Answer with one number: how many lines hold the string "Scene".

++++++

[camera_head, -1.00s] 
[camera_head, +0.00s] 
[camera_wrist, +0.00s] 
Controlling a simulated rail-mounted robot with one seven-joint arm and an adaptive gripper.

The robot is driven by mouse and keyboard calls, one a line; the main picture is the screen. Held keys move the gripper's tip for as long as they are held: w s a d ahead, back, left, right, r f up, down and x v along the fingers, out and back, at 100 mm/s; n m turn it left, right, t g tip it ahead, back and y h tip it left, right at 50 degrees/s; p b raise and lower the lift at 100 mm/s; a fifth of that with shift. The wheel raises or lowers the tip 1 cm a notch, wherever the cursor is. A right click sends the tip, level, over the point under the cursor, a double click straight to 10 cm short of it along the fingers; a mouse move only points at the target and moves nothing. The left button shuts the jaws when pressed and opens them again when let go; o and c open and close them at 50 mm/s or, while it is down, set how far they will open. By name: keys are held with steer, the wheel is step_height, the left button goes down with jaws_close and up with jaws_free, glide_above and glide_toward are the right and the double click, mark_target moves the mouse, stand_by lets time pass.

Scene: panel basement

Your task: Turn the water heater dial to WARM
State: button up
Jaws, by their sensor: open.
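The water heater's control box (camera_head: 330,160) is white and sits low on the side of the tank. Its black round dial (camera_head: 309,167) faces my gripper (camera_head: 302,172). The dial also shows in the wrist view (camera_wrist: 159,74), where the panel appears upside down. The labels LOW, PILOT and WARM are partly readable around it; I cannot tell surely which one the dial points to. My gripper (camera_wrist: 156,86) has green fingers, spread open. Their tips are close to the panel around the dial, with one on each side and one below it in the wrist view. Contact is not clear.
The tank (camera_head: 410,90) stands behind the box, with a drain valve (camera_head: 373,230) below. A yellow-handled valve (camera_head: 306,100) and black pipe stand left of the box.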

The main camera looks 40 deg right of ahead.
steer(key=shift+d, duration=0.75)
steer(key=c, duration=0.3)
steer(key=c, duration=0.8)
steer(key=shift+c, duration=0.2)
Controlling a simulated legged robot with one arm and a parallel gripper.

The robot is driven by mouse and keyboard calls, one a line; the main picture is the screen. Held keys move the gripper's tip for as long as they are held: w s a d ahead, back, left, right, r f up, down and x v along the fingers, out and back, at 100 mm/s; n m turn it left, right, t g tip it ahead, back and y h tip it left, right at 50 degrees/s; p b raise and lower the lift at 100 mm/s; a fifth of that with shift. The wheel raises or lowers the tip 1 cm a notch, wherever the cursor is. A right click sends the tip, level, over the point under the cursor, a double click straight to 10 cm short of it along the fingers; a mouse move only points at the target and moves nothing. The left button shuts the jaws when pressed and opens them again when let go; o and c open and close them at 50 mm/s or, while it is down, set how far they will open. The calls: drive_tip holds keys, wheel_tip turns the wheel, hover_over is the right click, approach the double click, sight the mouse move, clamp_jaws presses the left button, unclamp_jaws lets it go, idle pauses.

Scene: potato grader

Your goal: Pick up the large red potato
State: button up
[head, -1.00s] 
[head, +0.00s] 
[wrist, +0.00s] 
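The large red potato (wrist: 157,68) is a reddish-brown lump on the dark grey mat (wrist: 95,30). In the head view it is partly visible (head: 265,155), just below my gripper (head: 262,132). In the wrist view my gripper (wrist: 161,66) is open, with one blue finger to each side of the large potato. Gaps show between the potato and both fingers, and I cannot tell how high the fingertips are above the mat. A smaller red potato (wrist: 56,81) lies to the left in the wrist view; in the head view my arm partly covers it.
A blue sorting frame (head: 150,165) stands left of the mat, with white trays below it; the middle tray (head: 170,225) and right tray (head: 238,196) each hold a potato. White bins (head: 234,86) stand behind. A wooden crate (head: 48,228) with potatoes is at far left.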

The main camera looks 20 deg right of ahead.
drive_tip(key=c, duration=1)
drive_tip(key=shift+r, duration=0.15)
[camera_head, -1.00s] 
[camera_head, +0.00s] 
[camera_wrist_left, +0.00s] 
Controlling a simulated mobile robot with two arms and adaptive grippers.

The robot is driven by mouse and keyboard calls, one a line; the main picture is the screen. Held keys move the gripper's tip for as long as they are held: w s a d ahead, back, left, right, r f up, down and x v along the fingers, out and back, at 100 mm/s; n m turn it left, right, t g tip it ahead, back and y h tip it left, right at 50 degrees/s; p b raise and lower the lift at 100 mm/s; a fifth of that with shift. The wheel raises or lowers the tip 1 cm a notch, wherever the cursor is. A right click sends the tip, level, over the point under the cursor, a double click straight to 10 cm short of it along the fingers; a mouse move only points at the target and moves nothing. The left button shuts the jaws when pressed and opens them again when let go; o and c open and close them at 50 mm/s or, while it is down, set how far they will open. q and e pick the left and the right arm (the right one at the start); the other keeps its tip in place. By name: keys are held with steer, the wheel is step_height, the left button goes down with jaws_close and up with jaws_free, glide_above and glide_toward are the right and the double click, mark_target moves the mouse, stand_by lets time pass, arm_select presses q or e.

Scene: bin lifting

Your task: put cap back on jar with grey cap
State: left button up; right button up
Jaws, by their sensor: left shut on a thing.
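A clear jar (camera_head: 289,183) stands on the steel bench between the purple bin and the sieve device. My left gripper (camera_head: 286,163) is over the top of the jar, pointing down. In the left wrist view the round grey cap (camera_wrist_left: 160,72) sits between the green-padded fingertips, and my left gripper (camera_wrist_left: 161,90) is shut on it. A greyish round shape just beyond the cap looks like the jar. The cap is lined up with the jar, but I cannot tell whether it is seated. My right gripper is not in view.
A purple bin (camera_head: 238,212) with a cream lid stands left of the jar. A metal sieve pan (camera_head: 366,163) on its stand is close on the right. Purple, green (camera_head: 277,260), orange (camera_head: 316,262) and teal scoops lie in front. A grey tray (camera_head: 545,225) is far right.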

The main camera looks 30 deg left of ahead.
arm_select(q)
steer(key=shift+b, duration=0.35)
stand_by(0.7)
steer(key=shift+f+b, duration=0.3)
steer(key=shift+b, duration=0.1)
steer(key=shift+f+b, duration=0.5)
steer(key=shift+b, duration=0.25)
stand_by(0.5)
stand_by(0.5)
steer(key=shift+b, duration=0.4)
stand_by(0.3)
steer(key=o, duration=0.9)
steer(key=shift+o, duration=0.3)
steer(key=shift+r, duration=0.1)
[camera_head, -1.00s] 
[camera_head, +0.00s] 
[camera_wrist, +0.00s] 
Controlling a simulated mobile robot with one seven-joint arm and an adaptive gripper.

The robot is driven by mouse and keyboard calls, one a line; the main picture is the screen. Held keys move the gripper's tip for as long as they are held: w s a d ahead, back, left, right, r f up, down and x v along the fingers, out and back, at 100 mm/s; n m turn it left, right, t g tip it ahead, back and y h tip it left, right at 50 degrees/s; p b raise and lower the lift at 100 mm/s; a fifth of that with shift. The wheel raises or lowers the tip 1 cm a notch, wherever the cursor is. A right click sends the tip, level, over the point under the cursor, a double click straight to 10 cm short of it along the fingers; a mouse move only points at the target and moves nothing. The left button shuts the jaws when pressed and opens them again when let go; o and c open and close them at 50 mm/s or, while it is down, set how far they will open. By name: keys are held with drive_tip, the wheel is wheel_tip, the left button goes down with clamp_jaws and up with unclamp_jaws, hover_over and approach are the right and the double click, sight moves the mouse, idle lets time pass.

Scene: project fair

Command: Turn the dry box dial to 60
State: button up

++++++

Written answer »
4